13 luglio 1920: la “notte dei cristalli” di Trieste

Il 13 luglio 1920 la storia e la vita del Narodni dom (la “casa nazionale” del popolo sloveno a Trieste) vennero interrotte da un incendio doloso. Dopo un comizio in piazza Unità d’Italia, estremisti fascisti e nazionalisti attaccarono una ventina di attività gestite da slavi (caffè, negozi, banche e ditte), il consolato jugoslavo e, soprattutto, il Narodni dom. L’incendio, domato solamente il giorno successivo, ridusse in cenere gli ambienti modernamente arredati, i libri, gli strumenti musicali, gli archivi, e con essi gran parte del patrimonio culturale degli sloveni di Trieste. Il rogo del Narodni dom non fu il solo atto di intolleranza: già prima del 13 luglio vi furono i primi segnali che condurranno a venticinque anni di crescente oppressione e persecuzione nei confronti degli sloveni. Il Regno d’Italia e soprattutto il regime fascista li privarono del diritto all’uso della lingua madre e, con la chiusura delle scuole, i confinamenti e le deportazioni, misero a rischio la sopravvivenza stessa della comunità slovena a Trieste.

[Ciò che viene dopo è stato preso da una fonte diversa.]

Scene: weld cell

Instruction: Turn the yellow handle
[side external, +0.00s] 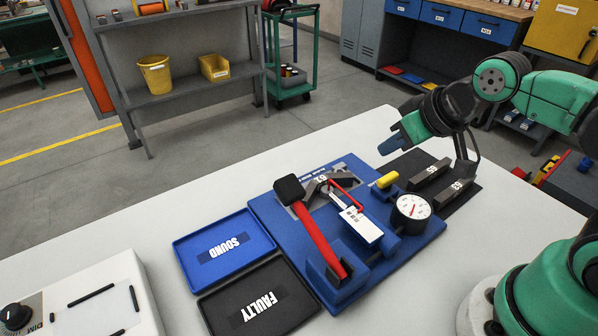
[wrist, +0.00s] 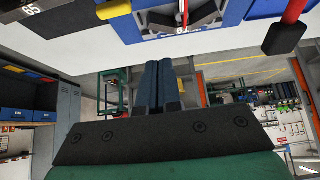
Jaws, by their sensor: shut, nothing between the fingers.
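The yellow handle (side external: 387,180) is a short yellow bar on the blue fixture (side external: 268,212), just above the round dial gauge (side external: 411,207) in the side view. In the wrist view the yellow handle (wrist: 114,9) shows at the top edge, partly cut off. My gripper (side external: 388,146) is above and beyond the handle, with a clear gap between them. Its blue fingers are together and hold nothing; they also show in the wrist view (wrist: 158,68), pointing up the picture.
A red lever with a black knob (side external: 289,189) stands on the fixture. Dark blocks marked 65 (side external: 457,189) lie on a black mat beside the gauge. A blue SOUND tray (side external: 181,255) and a black FAULTY tray (side external: 214,317) lie left. The table behind the fixture is clear.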

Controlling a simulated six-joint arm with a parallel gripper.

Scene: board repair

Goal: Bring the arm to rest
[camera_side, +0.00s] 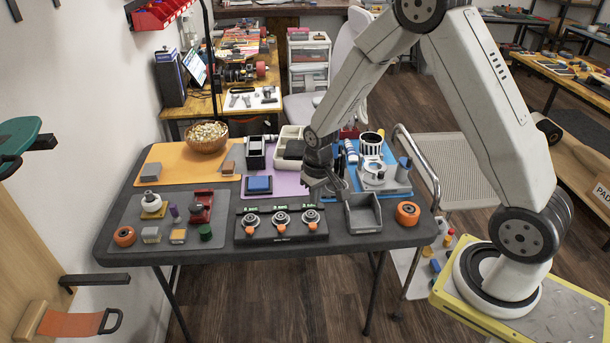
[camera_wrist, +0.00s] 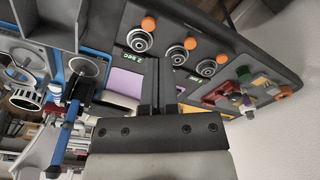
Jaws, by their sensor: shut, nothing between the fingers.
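My gripper (camera_side: 326,192) is shut and empty, pointing down above the table, just behind the right end of the black fixture with dials (camera_side: 281,226) and left of the grey open bin (camera_side: 362,213). In the wrist view my gripper's dark fingers (camera_wrist: 162,82) are together at the centre, with nothing held. The black fixture (camera_wrist: 208,47) with its round metal dials and orange knobs is beyond them. My arm reaches in from the right in the side view, bent high above the table.
The dark folding table (camera_side: 220,251) carries a grey mat with small parts, an orange mat (camera_side: 178,158) with a bowl (camera_side: 207,137), and a blue block (camera_side: 258,185). An orange wheel (camera_side: 407,213) sits at the right edge.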

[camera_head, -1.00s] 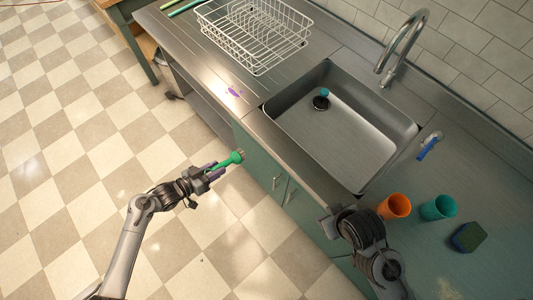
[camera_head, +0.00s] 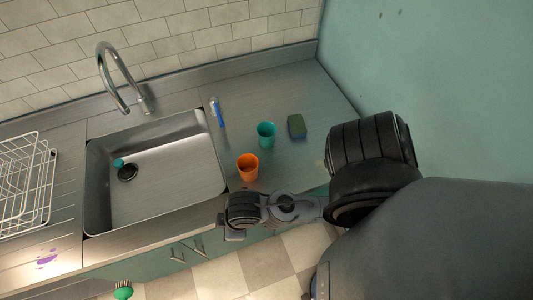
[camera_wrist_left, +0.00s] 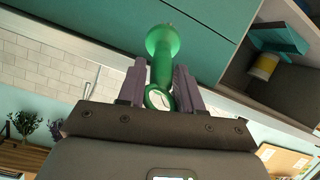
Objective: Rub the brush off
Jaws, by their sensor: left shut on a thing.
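In the left wrist view, my left gripper (camera_wrist_left: 160,85) is shut on the handle of a green brush (camera_wrist_left: 163,42). The brush's wide round end points away from the gripper, with teal cabinet fronts behind it. In the head view, only the top of the brush (camera_head: 123,291) shows at the lower left edge, near the counter front; the left gripper is out of that view. A purple stain (camera_head: 46,261) lies on the metal counter left of the sink. My right gripper (camera_head: 232,228) is by the counter's front edge, below the orange cup; its fingers are not clear.
The sink (camera_head: 165,190) holds a small dark, teal-topped item (camera_head: 126,171). An orange cup (camera_head: 247,167), teal cup (camera_head: 266,134), green sponge (camera_head: 296,126) and blue-handled item (camera_head: 217,112) stand right of it. A white dish rack (camera_head: 28,180) is at the left.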

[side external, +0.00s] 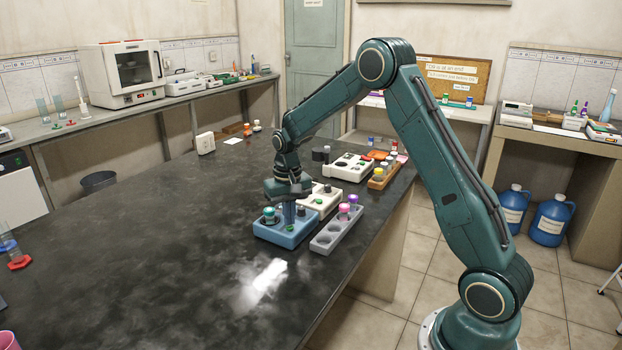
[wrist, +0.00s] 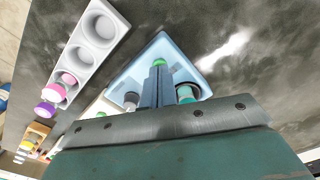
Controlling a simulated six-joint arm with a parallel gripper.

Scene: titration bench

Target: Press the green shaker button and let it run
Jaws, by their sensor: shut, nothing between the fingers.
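The blue shaker (side external: 272,235) sits on the dark bench. It also shows in the wrist view (wrist: 147,58). In the wrist view its green button (wrist: 159,62) shows at the tips of my gripper (wrist: 158,70), partly covered by the fingers. My gripper (side external: 289,222) points down over the shaker, with its fingers shut together and empty. I cannot tell whether the tips touch the button or whether it is pressed in. A teal-capped vial (side external: 269,214) stands in the shaker beside the fingers; it also shows in the wrist view (wrist: 184,94).
A grey rack (side external: 322,243) with pink- and purple-capped vials stands close to the shaker's right. White devices (side external: 349,167) and an orange-brown rack (side external: 381,179) stand behind, near the bench edge. The bench to the left is mostly clear.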

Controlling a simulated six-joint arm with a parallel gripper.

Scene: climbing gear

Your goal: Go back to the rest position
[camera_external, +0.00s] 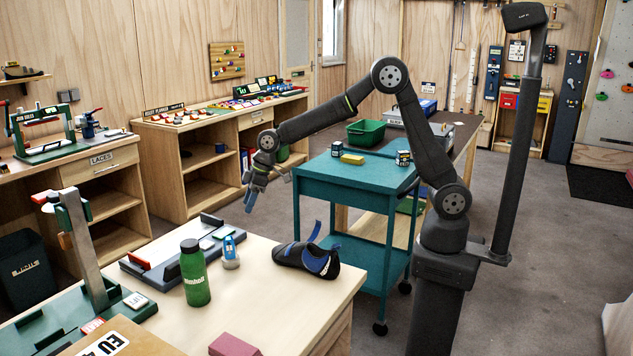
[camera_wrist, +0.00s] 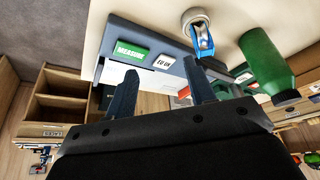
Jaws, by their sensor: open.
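My gripper (camera_external: 250,190) hangs in the air past the far left edge of the light wooden workbench (camera_external: 262,312), its fingers pointing down. In the wrist view my gripper (camera_wrist: 160,92) shows two dark fingers spread apart with nothing between them. My arm reaches left from its dark column, over the teal cart (camera_external: 350,183). On the workbench are a black and blue climbing shoe (camera_external: 308,258), a green bottle (camera_external: 195,275) and a small white and blue bottle (camera_external: 230,254). The small bottle also shows in the wrist view (camera_wrist: 197,32), beyond the fingers.
A grey measuring device (camera_external: 165,262) lies on the workbench near my gripper. A green press with a metal post (camera_external: 82,250) stands at the left. A green bin (camera_external: 366,132) and small containers are beyond and on the cart. Floor is open between workbench and shelves.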

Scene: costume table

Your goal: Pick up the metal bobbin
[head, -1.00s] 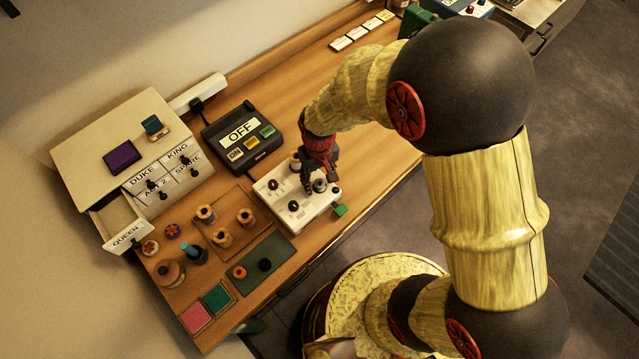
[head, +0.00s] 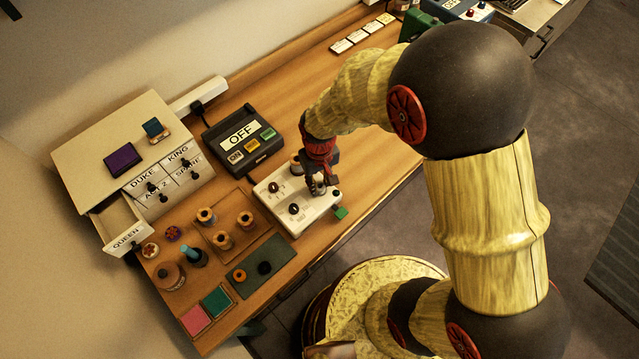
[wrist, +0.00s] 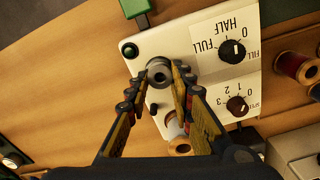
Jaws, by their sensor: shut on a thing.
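The metal bobbin (wrist: 160,73) is a small grey cylinder with a dark centre hole, seen end-on in the wrist view. It sits between the two fingertips of my gripper (wrist: 161,82), one finger on each side and touching it. In the head view my gripper (head: 318,183) is at the right part of the white control box (head: 273,190), and its fingers mostly hide the bobbin. I cannot tell whether the bobbin is clear of the box surface.
The white box carries black knobs (wrist: 232,50) and a green tab (head: 341,213). A spool (wrist: 180,148) shows below the fingers in the wrist view. A black OFF device (head: 243,137), more spools (head: 222,240) and a drawer cabinet (head: 130,155) stand to the left.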

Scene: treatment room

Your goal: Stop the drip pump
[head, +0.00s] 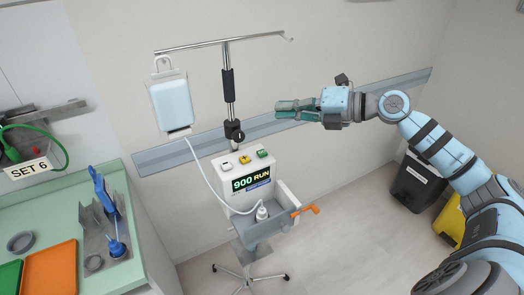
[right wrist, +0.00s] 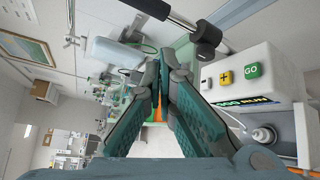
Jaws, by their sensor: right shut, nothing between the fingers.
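The drip pump (head: 225,190) stands on a wheeled pole. Its display (head: 251,178) reads "900 RUN". On its top are a white button (head: 227,165), a yellow button (head: 244,159) and a green button (head: 262,153). In the right wrist view the pump (right wrist: 265,62) is at the right, with the white button (right wrist: 206,84), the yellow plus button (right wrist: 225,77) and the green "GO" button (right wrist: 251,70). My right gripper (head: 280,108) is shut and empty, above and to the right of the pump, apart from it. Its fingertips (right wrist: 161,62) meet in the right wrist view. My left gripper is out of view.
A drip bag (head: 170,105) hangs from the pole's crossbar (head: 210,43), and its tube runs to the pump. An orange lever (head: 305,210) sticks out at the pump's right. A green counter (head: 75,205) with trays is at the left. Bins (head: 415,185) stand at the right wall.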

Il tragico ricordo venne immortalato dalle parole dello scrittore Boris Pahor ne “Il rogo del porto”: “Sulla via Commerciale non era scesa la sera, l’incendio sopra i tetti sembrava venire dal sole che liquefacendosi sanguinava nel crepuscolo. Il tram per Opčine si era fermato, gli alberi nel giardino dei Ralli apparivano immobili nell’aria color porpora. Loro due correvano tenendosi per mano e nell’aria, sopra le loro teste, volavano le scintille che salivano da piazza Oberdan. […] Piazza Oberdan era piena di gente che gridava in un alone di luce scarlatta. Attorno al grande edificio invece c’erano uomini in camicia nera che ballavano gridando: “Viva! Viva!” Correvano di qua e di là annuendo con il capo e scandendo: “Eia, eia, eia!”. E gli altri allora di rimando: “Alalà!”. Improvvisamente le sirene dei pompieri cominciarono a ululare tra la folla, ma la confusione aumentò perché gli uomini neri non permettevano ai mezzi di avvicinarsi. Li circondarono e ci si arrampicarono sopra, togliendo di mano ai pompieri le manichette”.